Problem description |
All of the material below is to be repeated exactly.

>>>

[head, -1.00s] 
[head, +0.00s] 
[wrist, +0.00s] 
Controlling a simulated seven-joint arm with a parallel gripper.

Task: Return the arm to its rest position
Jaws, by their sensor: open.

<<<

Final result |
[head, -1.00s] 
[head, +0.00s] 
[wrist, +0.00s] 
Controlling a simulated seven-joint arm with a parallel gripper.

Task: Return the arm to its rest position
Jaws, by their sensor: open.

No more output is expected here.